[The exercise]:
Give back, exactly as written, the lines from the beginning of the listing through the one that contains "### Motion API".

● ● ● ● ●

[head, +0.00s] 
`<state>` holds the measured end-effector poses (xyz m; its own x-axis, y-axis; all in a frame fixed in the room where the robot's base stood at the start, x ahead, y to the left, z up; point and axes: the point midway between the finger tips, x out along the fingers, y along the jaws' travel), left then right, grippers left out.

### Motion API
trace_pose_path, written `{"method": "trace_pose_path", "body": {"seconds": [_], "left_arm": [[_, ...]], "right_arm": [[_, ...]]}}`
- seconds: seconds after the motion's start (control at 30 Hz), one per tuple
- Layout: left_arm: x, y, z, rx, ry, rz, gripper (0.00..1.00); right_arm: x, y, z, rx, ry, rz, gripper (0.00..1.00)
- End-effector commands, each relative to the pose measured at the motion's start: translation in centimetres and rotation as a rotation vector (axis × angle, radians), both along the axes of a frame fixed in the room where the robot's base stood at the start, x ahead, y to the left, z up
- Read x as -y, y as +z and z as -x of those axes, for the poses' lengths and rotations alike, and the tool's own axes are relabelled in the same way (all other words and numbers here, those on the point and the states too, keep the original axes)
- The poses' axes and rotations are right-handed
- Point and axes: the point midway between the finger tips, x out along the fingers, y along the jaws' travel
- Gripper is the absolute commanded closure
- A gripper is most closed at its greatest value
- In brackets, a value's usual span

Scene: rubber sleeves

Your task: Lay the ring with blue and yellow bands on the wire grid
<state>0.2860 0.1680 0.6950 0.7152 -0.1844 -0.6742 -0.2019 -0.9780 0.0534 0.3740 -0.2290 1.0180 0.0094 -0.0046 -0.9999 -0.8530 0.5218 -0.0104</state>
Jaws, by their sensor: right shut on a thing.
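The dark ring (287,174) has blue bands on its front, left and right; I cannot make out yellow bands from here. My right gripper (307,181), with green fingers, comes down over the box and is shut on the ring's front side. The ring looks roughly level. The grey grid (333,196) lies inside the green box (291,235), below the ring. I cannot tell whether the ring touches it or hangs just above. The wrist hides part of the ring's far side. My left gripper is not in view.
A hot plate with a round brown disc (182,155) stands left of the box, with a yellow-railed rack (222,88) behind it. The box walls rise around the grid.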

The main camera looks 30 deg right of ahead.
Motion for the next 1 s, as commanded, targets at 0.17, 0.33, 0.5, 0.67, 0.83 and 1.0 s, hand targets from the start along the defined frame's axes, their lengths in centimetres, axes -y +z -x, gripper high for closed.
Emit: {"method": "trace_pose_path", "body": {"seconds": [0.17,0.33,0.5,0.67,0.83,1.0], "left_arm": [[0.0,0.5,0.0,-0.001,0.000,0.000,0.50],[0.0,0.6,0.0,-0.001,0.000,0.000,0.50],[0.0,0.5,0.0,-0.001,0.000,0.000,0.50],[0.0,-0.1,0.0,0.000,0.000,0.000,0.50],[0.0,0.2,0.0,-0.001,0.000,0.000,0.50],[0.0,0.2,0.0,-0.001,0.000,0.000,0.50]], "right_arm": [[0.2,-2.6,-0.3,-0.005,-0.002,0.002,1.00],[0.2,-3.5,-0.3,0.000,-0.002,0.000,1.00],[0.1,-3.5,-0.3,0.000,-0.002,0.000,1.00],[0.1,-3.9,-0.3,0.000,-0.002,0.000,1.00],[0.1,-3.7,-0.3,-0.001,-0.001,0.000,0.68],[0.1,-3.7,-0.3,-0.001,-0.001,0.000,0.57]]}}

● ● ● ● ●

[Response below]:
[head, +0.00s] 
`<state>` holds the measured end-effector poses (xyz m; its own x-axis, y-axis; all in a frame fixed in the room where the robot's base stood at the start, x ahead, y to the left, z up; point and axes: the point midway between the finger tips, x out along the fingers, y along the jaws' travel), left then right, grippers left out.

### Motion API

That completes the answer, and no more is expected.